■ REQUIREMENTS: Leave out pictures; repeat exactly the lines from the "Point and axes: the" line through the last of the data below.

■ MATERIAL:
• • • • • • •

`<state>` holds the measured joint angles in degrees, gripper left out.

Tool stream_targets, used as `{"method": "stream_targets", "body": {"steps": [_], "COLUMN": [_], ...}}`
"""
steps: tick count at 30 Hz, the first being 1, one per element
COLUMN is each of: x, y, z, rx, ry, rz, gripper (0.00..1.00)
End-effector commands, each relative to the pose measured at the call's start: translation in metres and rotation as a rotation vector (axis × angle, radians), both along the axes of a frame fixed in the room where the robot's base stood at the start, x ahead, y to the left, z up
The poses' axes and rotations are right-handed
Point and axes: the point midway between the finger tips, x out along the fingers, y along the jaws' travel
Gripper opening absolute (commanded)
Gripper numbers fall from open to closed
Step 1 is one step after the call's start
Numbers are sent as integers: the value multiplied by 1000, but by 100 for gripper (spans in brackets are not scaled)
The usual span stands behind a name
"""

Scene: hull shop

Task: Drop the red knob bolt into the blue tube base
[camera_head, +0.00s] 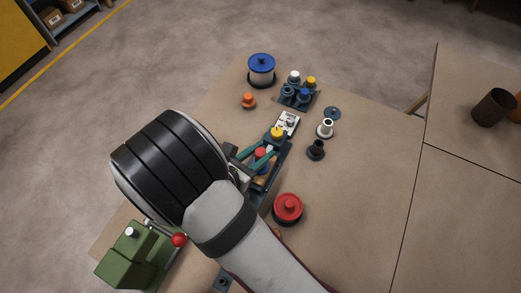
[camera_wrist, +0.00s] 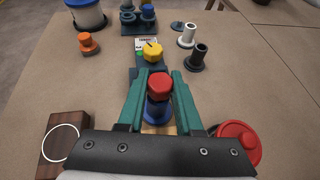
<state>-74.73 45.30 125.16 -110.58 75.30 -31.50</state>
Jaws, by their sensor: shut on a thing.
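The red knob bolt (camera_head: 260,152) is between the teal fingers of my gripper (camera_wrist: 158,78), which is shut on it. In the wrist view the red knob (camera_wrist: 158,87) shows between the two fingers. The blue tube base (camera_wrist: 157,111) shows just below the knob in that view, and as a blue rim (camera_head: 263,168) in the head view. The knob covers the bolt's shank and the mouth of the base, so I cannot tell how far the bolt is inside.
A yellow knob (camera_wrist: 152,51) stands just beyond my fingers. A black tube (camera_wrist: 197,57) and a white tube (camera_wrist: 187,35) stand to the right. A red lidded pot (camera_head: 288,207) sits close by my gripper. An orange knob (camera_head: 249,100) is at the left.

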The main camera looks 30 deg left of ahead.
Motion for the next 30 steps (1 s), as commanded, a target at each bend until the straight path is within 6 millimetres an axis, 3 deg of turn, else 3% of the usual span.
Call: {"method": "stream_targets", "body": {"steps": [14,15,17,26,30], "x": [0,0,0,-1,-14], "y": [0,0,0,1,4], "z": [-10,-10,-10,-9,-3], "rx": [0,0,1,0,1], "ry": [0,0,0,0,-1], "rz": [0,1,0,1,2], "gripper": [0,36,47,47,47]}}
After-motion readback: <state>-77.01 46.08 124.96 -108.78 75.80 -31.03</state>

• • • • • • •

■ RESPONSE FOR THIS EXERCISE:
Point and axes: the point midway between the finger tips, x out along the fingers, y along the jaws' travel
Gripper opening absolute (commanded)
Gripper numbers fall from open to closed
Step 1 is one step after the call's start
Numbers are sent as integers: the value multiplied by 1000, but by 100 for gripper (spans in brackets are not scaled)
The usual span stands behind a name
"""

Scene: hull shop

Task: Drop the red knob bolt into the blue tube base
[camera_head, +0.00s] 
[camera_wrist, +0.00s] 
<state>-74.73 45.30 125.16 -110.58 75.30 -31.50</state>
Jaws, by their sensor: shut on a thing.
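The red knob bolt (camera_head: 260,152) is between the teal fingers of my gripper (camera_wrist: 158,78), which is shut on it. In the wrist view the red knob (camera_wrist: 158,87) shows between the two fingers. The blue tube base (camera_wrist: 157,111) shows just below the knob in that view, and as a blue rim (camera_head: 263,168) in the head view. The knob covers the bolt's shank and the mouth of the base, so I cannot tell how far the bolt is inside.
A yellow knob (camera_wrist: 152,51) stands just beyond my fingers. A black tube (camera_wrist: 197,57) and a white tube (camera_wrist: 187,35) stand to the right. A red lidded pot (camera_head: 288,207) sits close by my gripper. An orange knob (camera_head: 249,100) is at the left.

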The main camera looks 30 deg left of ahead.
Motion for the next 30 steps (1 s), as commanded, a target at each bend until the straight path is within 6 millimetres an axis, 3 deg of turn, else 3% of the usual span.
Call: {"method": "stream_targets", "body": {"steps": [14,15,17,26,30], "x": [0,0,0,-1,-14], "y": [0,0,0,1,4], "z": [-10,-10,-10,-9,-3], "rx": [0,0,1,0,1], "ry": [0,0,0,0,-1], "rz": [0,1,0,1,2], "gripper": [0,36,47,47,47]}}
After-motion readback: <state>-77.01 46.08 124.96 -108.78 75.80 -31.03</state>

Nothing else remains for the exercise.